◆ Material provided:
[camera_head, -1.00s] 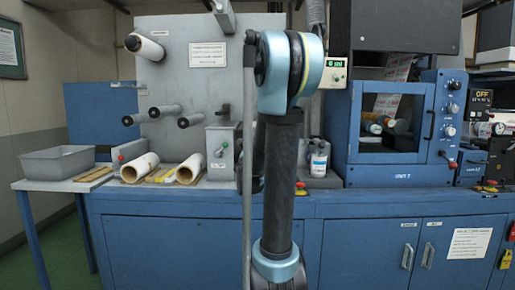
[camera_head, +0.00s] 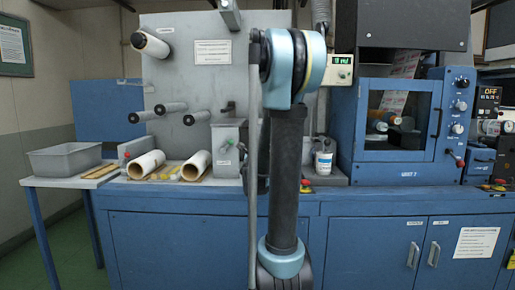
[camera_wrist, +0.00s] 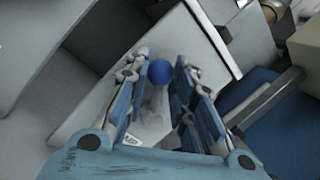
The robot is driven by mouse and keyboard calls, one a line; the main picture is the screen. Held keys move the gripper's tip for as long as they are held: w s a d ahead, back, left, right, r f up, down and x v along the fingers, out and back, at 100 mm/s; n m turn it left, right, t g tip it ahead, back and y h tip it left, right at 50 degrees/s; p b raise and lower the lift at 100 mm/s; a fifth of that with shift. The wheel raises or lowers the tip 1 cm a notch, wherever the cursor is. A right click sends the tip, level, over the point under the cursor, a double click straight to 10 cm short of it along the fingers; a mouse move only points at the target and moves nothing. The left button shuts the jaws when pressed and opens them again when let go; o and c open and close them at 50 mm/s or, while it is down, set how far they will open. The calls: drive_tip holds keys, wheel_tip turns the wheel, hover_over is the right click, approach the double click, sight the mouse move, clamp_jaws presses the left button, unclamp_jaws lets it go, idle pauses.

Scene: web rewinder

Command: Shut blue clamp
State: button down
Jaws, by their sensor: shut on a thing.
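In the wrist view, my gripper (camera_wrist: 161,65) has its two fingers on either side of a round blue knob (camera_wrist: 160,72). The fingers are closed on the knob near their tips. A pale, blurred stem appears below the knob between the fingers, in front of a light grey plate with a small label. The rest of the blue clamp cannot be made out. In the head view, my arm stands upright in the middle and hides my gripper and the knob.
A grey box with a small lever (camera_head: 227,150) stands just left of my arm. Two cardboard-cored rolls (camera_head: 147,164) lie further left, with a grey tray (camera_head: 64,159) beyond. A white bottle (camera_head: 323,162) and a blue windowed cabinet (camera_head: 398,120) stand to the right.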

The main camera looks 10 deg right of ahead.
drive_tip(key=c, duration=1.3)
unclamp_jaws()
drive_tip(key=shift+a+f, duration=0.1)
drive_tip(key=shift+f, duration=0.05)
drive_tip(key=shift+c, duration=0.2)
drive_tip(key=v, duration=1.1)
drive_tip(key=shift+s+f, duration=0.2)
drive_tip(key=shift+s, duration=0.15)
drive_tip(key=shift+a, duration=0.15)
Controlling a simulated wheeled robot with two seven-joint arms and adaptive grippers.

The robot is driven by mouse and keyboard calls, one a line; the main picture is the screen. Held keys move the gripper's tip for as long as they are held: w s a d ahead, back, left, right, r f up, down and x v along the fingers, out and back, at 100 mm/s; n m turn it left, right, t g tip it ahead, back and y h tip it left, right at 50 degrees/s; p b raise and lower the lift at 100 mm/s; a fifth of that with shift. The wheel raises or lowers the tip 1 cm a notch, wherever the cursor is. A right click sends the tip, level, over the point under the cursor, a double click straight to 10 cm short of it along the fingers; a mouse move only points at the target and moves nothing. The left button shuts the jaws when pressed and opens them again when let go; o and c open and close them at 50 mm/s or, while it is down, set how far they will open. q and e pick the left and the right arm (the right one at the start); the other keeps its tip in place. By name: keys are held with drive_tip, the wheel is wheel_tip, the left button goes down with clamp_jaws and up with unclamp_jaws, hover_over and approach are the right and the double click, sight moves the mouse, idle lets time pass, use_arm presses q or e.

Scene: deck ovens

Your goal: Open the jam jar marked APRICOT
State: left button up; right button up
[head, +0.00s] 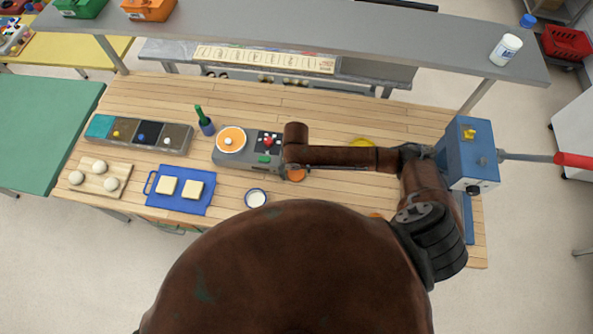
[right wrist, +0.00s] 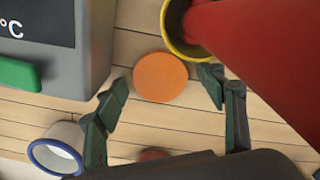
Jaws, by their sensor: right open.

◆ Task goal:
Repeat the lines above, starting at the first and stopping after the line that holds "[camera_wrist, +0.00s]", with the pictures left out.

◆ Exercise answer:
[camera_head, -1.00s] 
[camera_head, +0.00s] 
[camera_wrist, +0.00s] 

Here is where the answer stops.